You “crave” to lose weight and you also crave certain foods, you do your best to follow what seems like a decent diet, but your efforts are just not good enough.
So why is this happening to you? Because it’s not easy to breakaway from yo-yo dieting. “If you learn nothing from each time you diet you’re destined to repeat history,” says Charles Stuart Platkin, author of Breaking the Fat Pattern.
“You have to raise your awareness level.” You can greatly increase your chances of ending the cycle of yo-yo dieting by examining your previous dieting attempts and listing three tactics that worked for you and three that backfired.
“People tend to forget what’s worked – they throw out the baby with the bathwater,” Platkin says.

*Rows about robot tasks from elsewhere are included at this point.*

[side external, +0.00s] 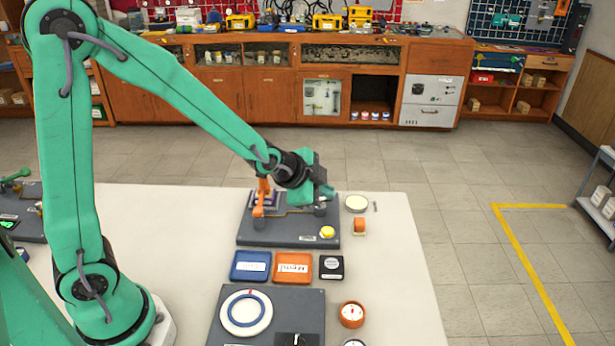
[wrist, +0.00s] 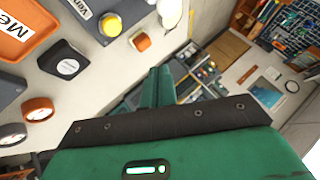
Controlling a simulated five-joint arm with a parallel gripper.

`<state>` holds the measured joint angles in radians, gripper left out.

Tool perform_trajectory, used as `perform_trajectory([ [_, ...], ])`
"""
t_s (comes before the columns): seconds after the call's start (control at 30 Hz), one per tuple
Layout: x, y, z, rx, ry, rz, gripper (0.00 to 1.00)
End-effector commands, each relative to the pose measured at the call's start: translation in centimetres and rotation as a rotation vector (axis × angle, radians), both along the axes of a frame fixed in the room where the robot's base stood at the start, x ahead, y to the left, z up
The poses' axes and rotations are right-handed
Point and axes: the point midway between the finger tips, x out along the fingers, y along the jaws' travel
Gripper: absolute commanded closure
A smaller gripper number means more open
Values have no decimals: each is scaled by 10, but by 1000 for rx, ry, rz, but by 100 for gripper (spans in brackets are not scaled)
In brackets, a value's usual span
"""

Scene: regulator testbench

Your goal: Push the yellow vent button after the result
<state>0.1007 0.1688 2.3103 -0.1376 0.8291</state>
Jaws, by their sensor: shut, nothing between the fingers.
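The yellow vent button (side external: 327,232) sits at the front right corner of a dark grey test plate (side external: 270,239). It also shows in the wrist view (wrist: 110,25), at the top left, beside a white label that is partly cut off. My gripper (side external: 327,191) is above the back right part of the plate, higher than the button and behind it, not touching it. In the wrist view its green fingers (wrist: 158,88) are together with nothing between them.
Blue (side external: 250,266) and orange (side external: 293,268) trays and a black square block (side external: 331,267) lie in front of the plate. A small orange-and-white part (side external: 359,226) and a pale round dish (side external: 356,203) stand to its right. The table's right side is clear.

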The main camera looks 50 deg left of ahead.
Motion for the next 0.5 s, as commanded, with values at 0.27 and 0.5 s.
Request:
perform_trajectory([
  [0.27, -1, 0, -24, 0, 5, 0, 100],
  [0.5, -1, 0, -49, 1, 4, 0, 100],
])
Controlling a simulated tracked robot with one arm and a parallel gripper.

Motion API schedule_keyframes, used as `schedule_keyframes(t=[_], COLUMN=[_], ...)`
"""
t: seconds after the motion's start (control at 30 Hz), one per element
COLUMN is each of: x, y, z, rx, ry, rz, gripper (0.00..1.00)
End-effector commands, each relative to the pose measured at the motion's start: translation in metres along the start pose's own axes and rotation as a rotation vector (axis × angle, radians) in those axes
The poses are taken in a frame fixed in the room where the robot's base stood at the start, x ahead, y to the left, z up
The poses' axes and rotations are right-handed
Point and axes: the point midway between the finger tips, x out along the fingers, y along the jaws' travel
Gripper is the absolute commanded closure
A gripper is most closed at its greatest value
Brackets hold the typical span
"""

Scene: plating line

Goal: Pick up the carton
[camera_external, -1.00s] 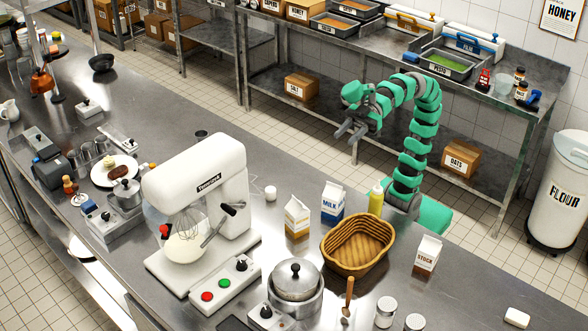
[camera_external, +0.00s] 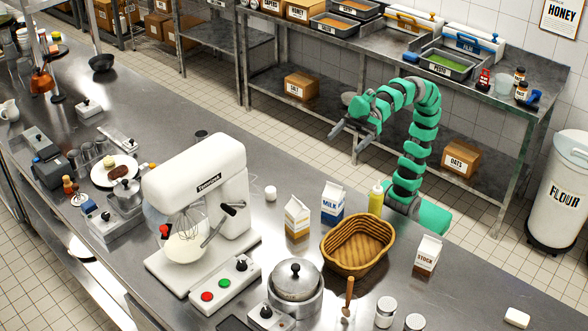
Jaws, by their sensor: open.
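One is a white and brown carton (camera_external: 297,217), one is a white and blue carton (camera_external: 332,203) marked MILK, and one is a white and brown carton (camera_external: 427,254) marked STOCK. The task does not say which one is meant. My gripper (camera_external: 340,137) is open and empty. It is raised beyond the counter's far edge, above and behind the milk carton, well apart from all the cartons. Its fingers point left.
A wicker basket (camera_external: 357,244) stands between the milk and stock cartons, with a yellow bottle (camera_external: 376,198) behind it. A white stand mixer (camera_external: 205,205) stands left of the cartons. A lidded pot (camera_external: 295,281) and jars (camera_external: 386,311) are in front.

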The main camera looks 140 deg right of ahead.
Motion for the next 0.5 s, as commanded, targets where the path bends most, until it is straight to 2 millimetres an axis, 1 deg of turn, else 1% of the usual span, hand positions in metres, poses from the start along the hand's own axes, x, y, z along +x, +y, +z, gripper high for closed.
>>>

For example, maybe when you followed Weight Watchers, you were inspired by having contact with people who truly cared about your success. Lesson learned: You need to surround yourself with supportive people.
Or maybe when you were on the South Beach diet, you discovered that you actually enjoyed snacking on hardboiled eggs and found them satisfying. The dieting strategies that failed may be more obvious to you.
For example, maybe you kept setting your alarm for 5:30 a.m. to exercise but could never drag yourself out of bed. Lesson learned: Forget about morning workouts and try 20-minute walks on your lunch break or after dinner.
Collect these lessons and use them to develop a new plan for yourself, which should help you crack your yo-yo dieting cycle.